A new structure study: Vibrational analyses of FGM convex-concave shells subjected to electro-thermal-mechanical loads surrounded by Pasternak foundation

Abstract

A new structure that has just been found in this present, named to the convex-concave shell. Based on the change of radius according to the sine or cosine function, a type of rotating circular shell made of functionally graded materials (FGM) has appeared and been investigated in the paper. Characteristics of dynamics of the FGM convex-concave shell in thermal environment and surrounded by the elastic medium are analyzed by an analytical approach. The piezoelectric layers are bonded in the internal and external surfaces of the shells.

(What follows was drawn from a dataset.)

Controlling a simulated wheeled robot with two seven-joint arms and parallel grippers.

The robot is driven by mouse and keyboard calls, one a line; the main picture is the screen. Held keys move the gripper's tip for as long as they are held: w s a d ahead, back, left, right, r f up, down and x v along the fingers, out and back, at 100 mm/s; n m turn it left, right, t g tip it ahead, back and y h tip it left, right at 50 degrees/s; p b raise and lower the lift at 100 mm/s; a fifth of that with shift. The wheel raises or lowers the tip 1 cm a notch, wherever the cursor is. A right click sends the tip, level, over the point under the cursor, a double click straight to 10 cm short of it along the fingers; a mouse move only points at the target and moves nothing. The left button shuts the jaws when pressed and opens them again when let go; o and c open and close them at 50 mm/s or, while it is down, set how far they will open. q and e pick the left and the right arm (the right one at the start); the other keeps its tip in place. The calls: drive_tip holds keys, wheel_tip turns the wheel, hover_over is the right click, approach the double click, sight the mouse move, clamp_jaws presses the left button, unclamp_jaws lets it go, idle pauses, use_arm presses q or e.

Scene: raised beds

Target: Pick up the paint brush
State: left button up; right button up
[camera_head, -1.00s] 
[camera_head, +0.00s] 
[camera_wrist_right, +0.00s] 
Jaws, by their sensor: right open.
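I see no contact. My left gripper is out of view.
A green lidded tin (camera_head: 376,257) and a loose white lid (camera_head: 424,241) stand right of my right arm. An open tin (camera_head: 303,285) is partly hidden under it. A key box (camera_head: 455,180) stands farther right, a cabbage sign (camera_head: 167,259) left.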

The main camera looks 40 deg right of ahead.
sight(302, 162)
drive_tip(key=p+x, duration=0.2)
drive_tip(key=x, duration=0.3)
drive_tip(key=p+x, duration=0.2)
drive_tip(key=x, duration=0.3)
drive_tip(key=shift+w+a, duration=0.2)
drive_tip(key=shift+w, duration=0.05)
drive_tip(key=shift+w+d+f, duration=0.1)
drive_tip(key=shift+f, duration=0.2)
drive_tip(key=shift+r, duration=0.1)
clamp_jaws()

By using the classical thin shell theory, Von Karman-Donnell geometrical nonlinearity assumption, the governing equations are established and the Galerkin's method is applied to investigate the nonlinear dynamical behaviors of the shells. The numerical results are calculated and validated to the previous literatures of the cylindrical shells-a special case of this structure. In addition, Finite Element Analysis (FEA) is also used to compare with these of the convex-concave shells in two types I and II. The effects of the electro-thermal environment, geometrical parameters and the elastic foundation are scrutinized by the numerical and 2D and 3D graphical results. The achieved results of the structure promise to contribute greatly to significant applications of aerospace, civil and mechanical engineering.